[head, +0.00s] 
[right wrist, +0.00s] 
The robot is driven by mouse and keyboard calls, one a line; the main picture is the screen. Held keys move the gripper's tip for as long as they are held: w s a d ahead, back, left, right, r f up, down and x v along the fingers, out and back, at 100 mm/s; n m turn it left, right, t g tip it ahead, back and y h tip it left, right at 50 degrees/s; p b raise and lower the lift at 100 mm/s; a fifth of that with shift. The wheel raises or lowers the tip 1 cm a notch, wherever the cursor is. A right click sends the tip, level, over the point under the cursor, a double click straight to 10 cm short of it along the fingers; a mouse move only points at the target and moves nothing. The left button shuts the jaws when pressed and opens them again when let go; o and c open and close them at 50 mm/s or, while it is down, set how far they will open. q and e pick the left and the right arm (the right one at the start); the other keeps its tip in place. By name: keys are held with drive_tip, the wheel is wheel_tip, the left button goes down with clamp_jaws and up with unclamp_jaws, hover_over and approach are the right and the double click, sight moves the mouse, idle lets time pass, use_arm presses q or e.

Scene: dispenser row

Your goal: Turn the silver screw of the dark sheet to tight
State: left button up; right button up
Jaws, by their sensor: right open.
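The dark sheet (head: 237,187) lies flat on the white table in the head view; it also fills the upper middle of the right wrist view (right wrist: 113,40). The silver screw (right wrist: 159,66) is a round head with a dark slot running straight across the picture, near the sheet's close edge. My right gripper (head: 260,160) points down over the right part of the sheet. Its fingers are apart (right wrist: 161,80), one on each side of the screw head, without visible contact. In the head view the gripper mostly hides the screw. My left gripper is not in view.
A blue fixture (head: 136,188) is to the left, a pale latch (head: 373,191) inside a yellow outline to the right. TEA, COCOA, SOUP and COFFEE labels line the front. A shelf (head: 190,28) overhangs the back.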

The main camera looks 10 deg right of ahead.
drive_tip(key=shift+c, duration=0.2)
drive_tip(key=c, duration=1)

++++++++++

> WHAT NEEDS TO BE DONE:
Please print the material above exactly as it appears, from its first line through the line containing "State: left button up; right button up", inclusive, and stop there.

> FINAL RESULT:
[head, +0.00s] 
[right wrist, +0.00s] 
The robot is driven by mouse and keyboard calls, one a line; the main picture is the screen. Held keys move the gripper's tip for as long as they are held: w s a d ahead, back, left, right, r f up, down and x v along the fingers, out and back, at 100 mm/s; n m turn it left, right, t g tip it ahead, back and y h tip it left, right at 50 degrees/s; p b raise and lower the lift at 100 mm/s; a fifth of that with shift. The wheel raises or lowers the tip 1 cm a notch, wherever the cursor is. A right click sends the tip, level, over the point under the cursor, a double click straight to 10 cm short of it along the fingers; a mouse move only points at the target and moves nothing. The left button shuts the jaws when pressed and opens them again when let go; o and c open and close them at 50 mm/s or, while it is down, set how far they will open. q and e pick the left and the right arm (the right one at the start); the other keeps its tip in place. By name: keys are held with drive_tip, the wheel is wheel_tip, the left button goes down with clamp_jaws and up with unclamp_jaws, hover_over and approach are the right and the double click, sight moves the mouse, idle lets time pass, use_arm presses q or e.

Scene: dispenser row

Your goal: Turn the silver screw of the dark sheet to tight
State: left button up; right button up

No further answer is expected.